- _Record extracts_
◆ ◆ ◆ ◆ ◆ ◆ ◆

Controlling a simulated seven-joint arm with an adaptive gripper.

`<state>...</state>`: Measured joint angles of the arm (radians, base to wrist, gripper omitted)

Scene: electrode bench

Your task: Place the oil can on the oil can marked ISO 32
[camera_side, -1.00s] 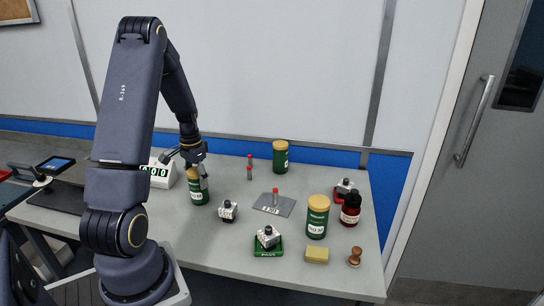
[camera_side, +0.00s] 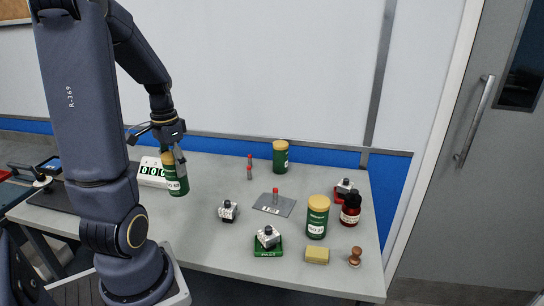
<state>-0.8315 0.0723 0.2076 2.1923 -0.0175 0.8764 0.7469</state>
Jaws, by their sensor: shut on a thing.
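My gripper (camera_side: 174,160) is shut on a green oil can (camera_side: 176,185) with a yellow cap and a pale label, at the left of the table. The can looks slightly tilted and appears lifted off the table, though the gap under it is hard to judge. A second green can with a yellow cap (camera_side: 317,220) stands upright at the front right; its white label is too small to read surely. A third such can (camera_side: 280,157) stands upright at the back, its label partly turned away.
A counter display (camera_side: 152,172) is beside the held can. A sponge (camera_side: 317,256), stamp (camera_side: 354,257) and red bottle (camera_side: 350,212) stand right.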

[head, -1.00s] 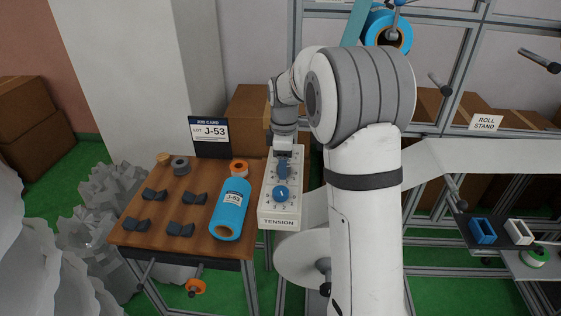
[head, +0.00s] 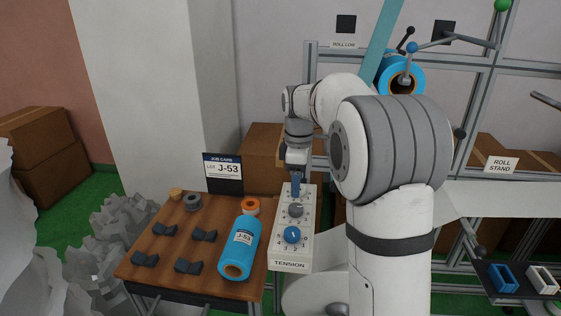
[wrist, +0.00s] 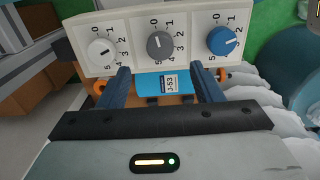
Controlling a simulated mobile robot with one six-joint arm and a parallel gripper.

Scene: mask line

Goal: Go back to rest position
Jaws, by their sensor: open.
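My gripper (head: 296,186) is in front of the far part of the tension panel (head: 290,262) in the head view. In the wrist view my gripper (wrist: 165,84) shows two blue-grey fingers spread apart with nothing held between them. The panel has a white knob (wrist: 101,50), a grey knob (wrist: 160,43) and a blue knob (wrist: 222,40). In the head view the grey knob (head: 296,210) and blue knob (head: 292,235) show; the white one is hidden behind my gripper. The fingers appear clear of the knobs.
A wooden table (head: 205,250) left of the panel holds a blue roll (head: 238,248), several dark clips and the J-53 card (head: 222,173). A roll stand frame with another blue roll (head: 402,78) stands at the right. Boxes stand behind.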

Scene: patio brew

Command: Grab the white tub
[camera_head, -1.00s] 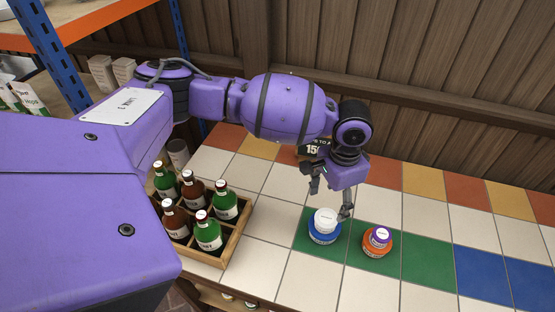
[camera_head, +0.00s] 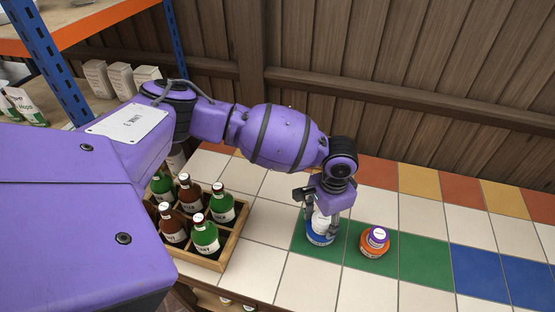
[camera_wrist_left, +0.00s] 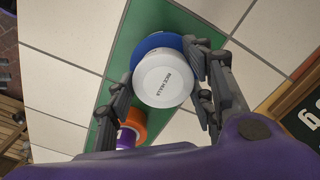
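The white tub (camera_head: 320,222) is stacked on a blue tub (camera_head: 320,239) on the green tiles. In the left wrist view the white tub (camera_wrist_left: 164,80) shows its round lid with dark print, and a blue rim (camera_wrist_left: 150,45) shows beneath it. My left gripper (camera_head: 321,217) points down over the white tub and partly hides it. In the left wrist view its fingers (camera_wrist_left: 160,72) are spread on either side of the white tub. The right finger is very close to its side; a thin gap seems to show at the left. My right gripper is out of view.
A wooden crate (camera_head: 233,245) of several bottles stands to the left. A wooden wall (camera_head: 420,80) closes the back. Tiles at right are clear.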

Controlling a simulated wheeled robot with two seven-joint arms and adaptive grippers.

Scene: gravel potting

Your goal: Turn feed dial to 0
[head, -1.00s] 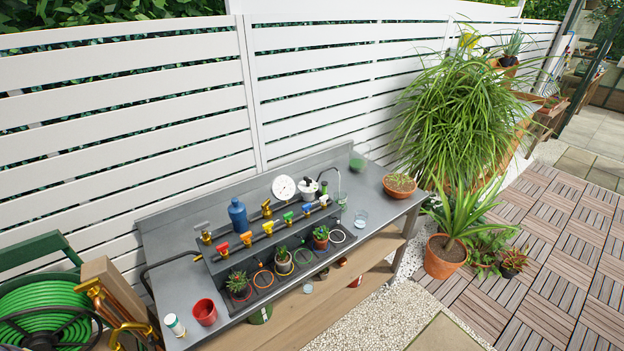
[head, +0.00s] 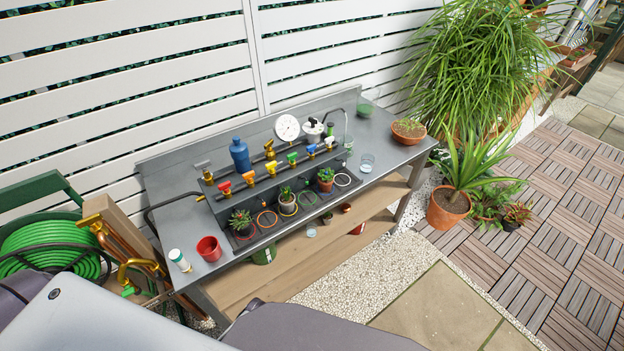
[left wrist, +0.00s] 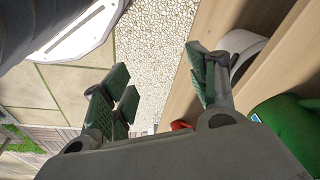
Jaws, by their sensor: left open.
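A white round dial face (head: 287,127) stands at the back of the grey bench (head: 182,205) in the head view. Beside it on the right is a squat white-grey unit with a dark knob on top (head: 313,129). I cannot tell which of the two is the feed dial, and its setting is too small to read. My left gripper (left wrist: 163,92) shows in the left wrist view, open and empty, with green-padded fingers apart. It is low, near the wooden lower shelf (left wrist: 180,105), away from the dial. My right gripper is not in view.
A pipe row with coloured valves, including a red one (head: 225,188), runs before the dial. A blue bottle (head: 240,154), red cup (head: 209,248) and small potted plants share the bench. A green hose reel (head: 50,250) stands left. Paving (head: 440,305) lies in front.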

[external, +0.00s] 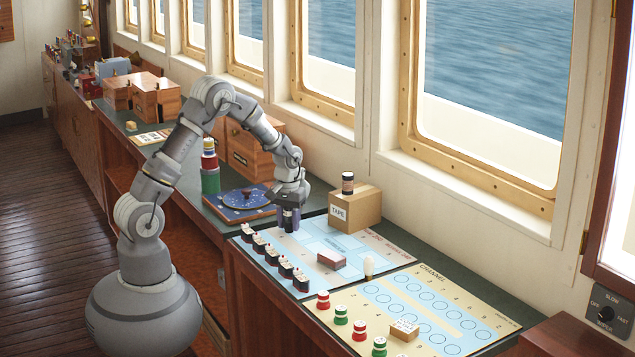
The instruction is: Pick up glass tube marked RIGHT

◆ ◆ ◆ ◆ ◆ ◆ ◆

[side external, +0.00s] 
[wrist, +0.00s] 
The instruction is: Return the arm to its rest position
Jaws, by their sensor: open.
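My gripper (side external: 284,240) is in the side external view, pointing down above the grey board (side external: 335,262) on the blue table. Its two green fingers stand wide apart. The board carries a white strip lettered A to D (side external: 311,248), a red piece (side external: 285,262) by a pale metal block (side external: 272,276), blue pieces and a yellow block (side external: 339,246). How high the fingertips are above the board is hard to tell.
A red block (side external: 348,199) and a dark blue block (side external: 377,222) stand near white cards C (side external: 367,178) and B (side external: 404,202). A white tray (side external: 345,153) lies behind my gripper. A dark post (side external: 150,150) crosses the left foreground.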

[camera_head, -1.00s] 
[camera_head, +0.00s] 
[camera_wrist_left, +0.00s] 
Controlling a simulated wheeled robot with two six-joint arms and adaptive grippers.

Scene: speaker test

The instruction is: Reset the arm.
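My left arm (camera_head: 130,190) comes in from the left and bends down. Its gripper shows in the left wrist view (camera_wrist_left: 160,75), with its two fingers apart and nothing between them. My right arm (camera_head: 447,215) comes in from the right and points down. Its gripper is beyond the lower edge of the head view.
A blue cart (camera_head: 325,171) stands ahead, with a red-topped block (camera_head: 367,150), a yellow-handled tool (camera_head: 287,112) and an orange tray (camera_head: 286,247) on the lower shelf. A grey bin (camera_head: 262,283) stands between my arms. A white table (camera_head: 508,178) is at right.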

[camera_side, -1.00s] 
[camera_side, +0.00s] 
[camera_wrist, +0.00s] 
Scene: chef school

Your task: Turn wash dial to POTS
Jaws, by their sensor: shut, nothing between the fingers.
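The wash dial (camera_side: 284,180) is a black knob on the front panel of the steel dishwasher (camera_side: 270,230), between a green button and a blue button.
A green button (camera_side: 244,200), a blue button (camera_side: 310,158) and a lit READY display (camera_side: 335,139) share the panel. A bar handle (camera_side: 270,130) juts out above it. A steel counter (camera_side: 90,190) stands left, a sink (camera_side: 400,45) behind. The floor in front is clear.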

◆ ◆ ◆ ◆ ◆ ◆ ◆

- _The request_
Omit all pictures, then copy the lines between the ones holding "Controlling a simulated seven-joint" and "Goal: Go back to rest position", inclusive.

- _Solution to the exercise_
Controlling a simulated seven-joint arm with an adaptive gripper.

`<state>...</state>`: Measured joint angles of the arm (radians, base to wrist, gripper omitted)

Scene: electrode bench

Your task: Place the oil can on the oil can marked ISO 32
[camera_side, -1.00s] 
[camera_side, +0.00s] 
<state>-0.8315 0.0723 0.2076 2.1923 -0.0175 0.8764 0.7469</state>
Jaws, by their sensor: shut on a thing.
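My gripper (camera_side: 174,160) is shut on a green oil can (camera_side: 176,185) with a yellow cap and a pale label, at the left of the table. The can looks slightly tilted and appears lifted off the table, though the gap under it is hard to judge. A second green can with a yellow cap (camera_side: 317,220) stands upright at the front right; its white label is too small to read surely. A third such can (camera_side: 280,157) stands upright at the back, its label partly turned away.
A counter display (camera_side: 152,172) is beside the held can. A sponge (camera_side: 317,256), stamp (camera_side: 354,257) and red bottle (camera_side: 350,212) stand right.

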[head, -1.00s] 
[head, +0.00s] 
[wrist, +0.00s] 
Controlling a simulated mobile robot with one six-joint arm and a parallel gripper.

Scene: mask line

Goal: Go back to rest position

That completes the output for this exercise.